Chaque musicien fait découvrir son instrument à Paco et au lecteur en les interpellant malicieusement en bout de page : oh ! Une trompe ! Sur la page suivante on trouve l’éléphant violoniste avec son tout petit instrument ; oh ! Une souris ! Et voici une souris contrebassiste obligée de grimper sur une échelle pour pouvoir jouer ; oh ! Un cochon ! Et on le retrouve sur la page d’après en fier xylophoniste…Chacun(e) interprète un court extrait d’une pièce de Camille Saint-Saëns (Le Carnaval des Animaux), Jules Massenet (Thaïs), Léo Delibes (Sylvia) ou Carl Maria von Weber (Turandot). Le lecteur l’écoute en appuyant sur une pastille sonore rouge, doublée d’une autre pastille verte, qui réserve quelques surprises rigolotes.

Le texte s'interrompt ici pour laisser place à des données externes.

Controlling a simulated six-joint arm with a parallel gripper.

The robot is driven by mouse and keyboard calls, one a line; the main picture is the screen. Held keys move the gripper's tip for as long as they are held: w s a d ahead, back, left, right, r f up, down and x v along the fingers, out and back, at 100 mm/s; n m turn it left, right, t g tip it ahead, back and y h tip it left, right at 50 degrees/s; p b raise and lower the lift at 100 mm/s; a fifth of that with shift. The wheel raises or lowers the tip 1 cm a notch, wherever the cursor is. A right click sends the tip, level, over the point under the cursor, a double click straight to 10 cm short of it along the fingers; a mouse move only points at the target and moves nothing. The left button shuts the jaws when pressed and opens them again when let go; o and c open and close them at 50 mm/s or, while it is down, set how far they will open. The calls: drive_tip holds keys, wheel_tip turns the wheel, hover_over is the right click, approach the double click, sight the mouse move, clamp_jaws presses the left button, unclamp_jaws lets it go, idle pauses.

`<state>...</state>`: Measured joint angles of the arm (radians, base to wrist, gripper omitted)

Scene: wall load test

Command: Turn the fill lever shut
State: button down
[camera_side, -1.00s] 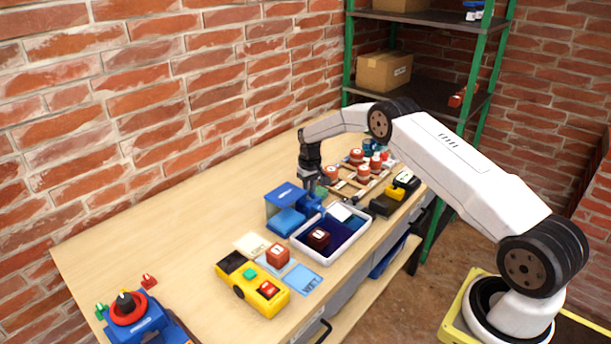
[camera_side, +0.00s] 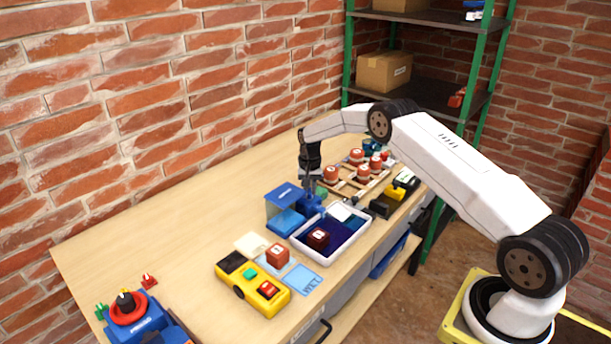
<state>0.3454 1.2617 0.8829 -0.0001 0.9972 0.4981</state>
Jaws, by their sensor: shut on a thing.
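My gripper (camera_side: 312,191) points down at the right side of a blue device (camera_side: 288,219) at the back edge of the white-rimmed tray. It is shut on the fill lever there, at the device's small blue upright part (camera_side: 313,204). The lever is mostly hidden by the fingers and small in the picture, so its exact angle cannot be told. A green piece (camera_side: 322,191) shows just right of the fingers.
The white-rimmed tray (camera_side: 324,261) with a dark red block (camera_side: 318,238) lies in front. A yellow device (camera_side: 252,285) and red block (camera_side: 277,255) stand nearer. Right of my gripper is a wooden rack (camera_side: 345,187) with several red-brown pieces.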

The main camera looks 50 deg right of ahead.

La nuit tombe au fil des pages, illuminant peu à peu des lanternes disséminées dans la forêt. La musique devient magique, nous enveloppe, et réunit chacun dans une belle intimité. Les dessins de Magali Le Huche participent à cette douceur et à cette intensité : ses personnages sont tour à tour sautillants, transportés par la musique, et recueillis, touchés par la grâce.

J’ai beaucoup aimé ce voyage musical. Les extraits choisis sont très beaux et j’ai versé ma petite larme ! Mon compagnon-lecteur, fripouille de 2 ans, s’est montré très attentif et s’est bien amusé avec les illustrations, ainsi qu’avec les bruitages des pastilles vertes.

Bref, une réussite ! On a hâte de découvrir les autres livres de la série :

Paco et le jazz

Paco et le rock

Paco et la fanfare

 Chaque volume est illustré par Magali Le Huche qui nous régale avec ses personnages drôles et bondissants, qu’ils soient au premier plan ou à l’arrière (on a beaucoup aimé s’arrêter aux nombreux détails). Elle est entre autres l’auteur (et illustratrice) de la série des Jean-Michel le Caribou publiés aux éditions Actes Sud Junior.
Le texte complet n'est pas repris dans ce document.